U.S.-educated entrepreneurs likely to
return to India, China

By Mike Swift

SAN JOSE — A study of highly educated Indian and Chinese
entrepreneurs who leave tech hubs like Silicon Valley to return to their
homeland to launch startups reports that they have found that economic
opportunity truly is better in India and China.

“I was surprised at how overwhelmingly positive people were about being back
home. The numbers were just astonishing,” said Vivek Wadhwa, a visiting scholar
at the UC Berkeley, who cowrote the study with AnnaLee Saxenian, dean of the
school of information at Berkeley, and scholars from Duke University and Harvard
University. “The numbers are like a slap in the face for these politicians who
are downplaying the rise of a new India and China.”

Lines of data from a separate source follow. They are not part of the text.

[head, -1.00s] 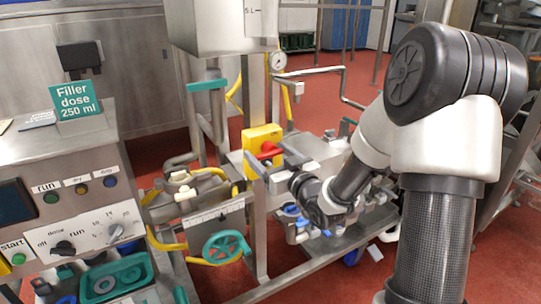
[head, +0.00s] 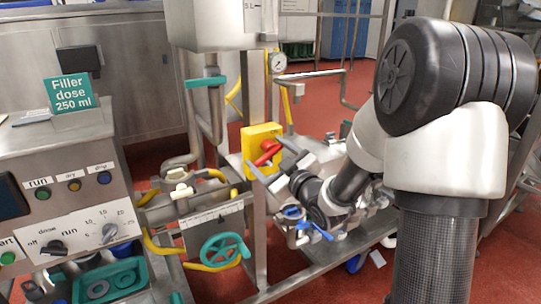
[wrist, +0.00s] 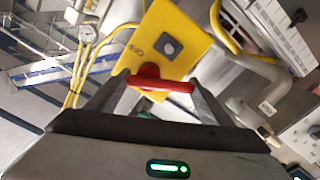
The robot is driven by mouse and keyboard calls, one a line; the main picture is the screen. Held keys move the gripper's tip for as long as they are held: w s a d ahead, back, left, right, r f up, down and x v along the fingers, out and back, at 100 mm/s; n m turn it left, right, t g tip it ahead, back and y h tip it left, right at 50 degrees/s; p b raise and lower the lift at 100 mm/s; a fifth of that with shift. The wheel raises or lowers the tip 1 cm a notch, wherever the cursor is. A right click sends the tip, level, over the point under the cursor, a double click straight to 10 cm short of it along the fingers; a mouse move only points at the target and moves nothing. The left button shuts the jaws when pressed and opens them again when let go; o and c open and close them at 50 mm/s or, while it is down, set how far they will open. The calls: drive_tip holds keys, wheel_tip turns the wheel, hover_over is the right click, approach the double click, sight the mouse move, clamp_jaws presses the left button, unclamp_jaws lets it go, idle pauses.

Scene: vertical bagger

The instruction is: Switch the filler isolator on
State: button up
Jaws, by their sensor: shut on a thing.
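The filler isolator is a yellow box (head: 258,137) on a steel post in the middle of the head view, with a red rotary handle (head: 267,153) on its front. In the wrist view the yellow box (wrist: 172,40) lies beyond the red handle (wrist: 160,85). My gripper (head: 272,158) is shut on the red handle, one finger on each side. The handle sits tilted in the head view, its right end higher. Any position marks on the isolator are not readable.
A green handwheel (head: 225,249) and yellow hoses are below the isolator. A pressure gauge (head: 277,62) and steel pipe are above right. The control panel (head: 70,190) with buttons and knobs stands at left. Blue-handled valves (head: 310,226) lie under my wrist.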

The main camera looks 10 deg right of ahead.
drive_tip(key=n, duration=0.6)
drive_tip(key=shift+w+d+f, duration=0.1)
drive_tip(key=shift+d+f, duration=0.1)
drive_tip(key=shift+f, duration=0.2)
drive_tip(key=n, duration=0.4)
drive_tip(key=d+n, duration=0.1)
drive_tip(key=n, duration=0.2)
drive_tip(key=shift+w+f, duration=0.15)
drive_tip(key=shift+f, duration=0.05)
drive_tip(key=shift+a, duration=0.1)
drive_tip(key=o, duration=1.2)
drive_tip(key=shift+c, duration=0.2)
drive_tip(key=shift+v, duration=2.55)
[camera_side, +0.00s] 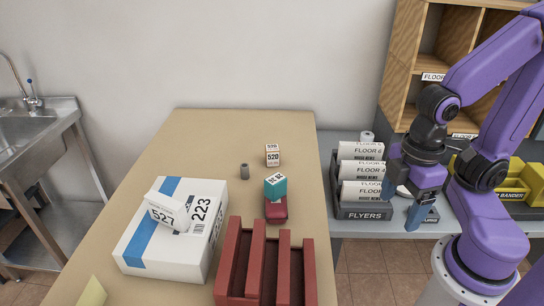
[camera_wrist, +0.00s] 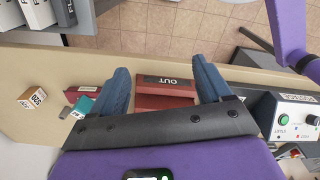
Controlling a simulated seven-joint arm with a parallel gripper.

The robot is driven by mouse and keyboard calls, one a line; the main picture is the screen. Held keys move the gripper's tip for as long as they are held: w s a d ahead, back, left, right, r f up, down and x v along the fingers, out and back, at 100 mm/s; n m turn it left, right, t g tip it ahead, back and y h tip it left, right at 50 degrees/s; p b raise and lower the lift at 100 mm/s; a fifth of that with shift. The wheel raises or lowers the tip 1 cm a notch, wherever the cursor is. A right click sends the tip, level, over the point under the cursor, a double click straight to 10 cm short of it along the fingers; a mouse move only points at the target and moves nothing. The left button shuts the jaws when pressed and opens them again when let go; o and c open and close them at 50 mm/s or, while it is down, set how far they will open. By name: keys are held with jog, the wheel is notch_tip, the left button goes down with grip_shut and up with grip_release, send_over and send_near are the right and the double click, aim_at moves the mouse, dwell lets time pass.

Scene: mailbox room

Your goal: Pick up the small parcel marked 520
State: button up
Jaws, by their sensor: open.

The survey found that 72 percent of Indians and 81 percent of Chinese who
returned found that the opportunities to start businesses were better in their
home countries. Just 14 percent of Indians and 5 percent of Chinese who had
returned felt the opportunities had been better in the United States.

The scholars used the professional social network LinkedIn to track down
highly educated natives of those countries who returned home after living in the
U.S. for several years.

Wadhwa’s research several years ago had found that 52 percent of Silicon
Valley startups were launched by immigrants, many of them highly educated
products of Stanford University, Berkeley and other schools. The fact that large
numbers of those Chinese and Indian entrepreneurs who

are returning home are pleased about their decision several years later,
and are broadcasting those feelings back to other Indian and Chinese
entrepreneurs who remain here, is bad news for the valley’s economic future,
Wadhwa said in an interview.

“It means we’re going to have that many fewer startups in Silicon Valley,
less vitality, less energy, because they are all going back,” Wadhwa said.
Because of that “reverse brain drain,” he believes less than half of the
valley’s startups are being launched by immigrants now.

When President Barack Obama visited Facebook last week for a
town hall event about the country’s budget debate, he said he backed changes
that would make it easier for highly educated immigrants to remain in the U.S.
and start companies here. To an approving audience at Facebook, Obama said it
was important that the U.S. find a way to make sure highly educated and creative
immigrants like former Intel (INTC)
CEO Andy Grove, a native of Hungary, build their companies here rather than
returning to their home countries.

“We want more Andy Groves here in the United States,” Obama said. “We don’t
want them starting companies — we don’t want them starting Intel in China or
starting it in France. We want them starting it here.”

But Wadhwa said Obama’s call to do that as part of comprehensive immigration
reform is ducking the problem.

“His words were not backed by any action,” Wadhwa said. “This comprehensive
immigration reform is an excuse not to do anything because that’s not going to
pass. There is no way in the world. We couldn’t agree on health care, how can we
agree on amnesty for illegals? It ain’t going to happen.”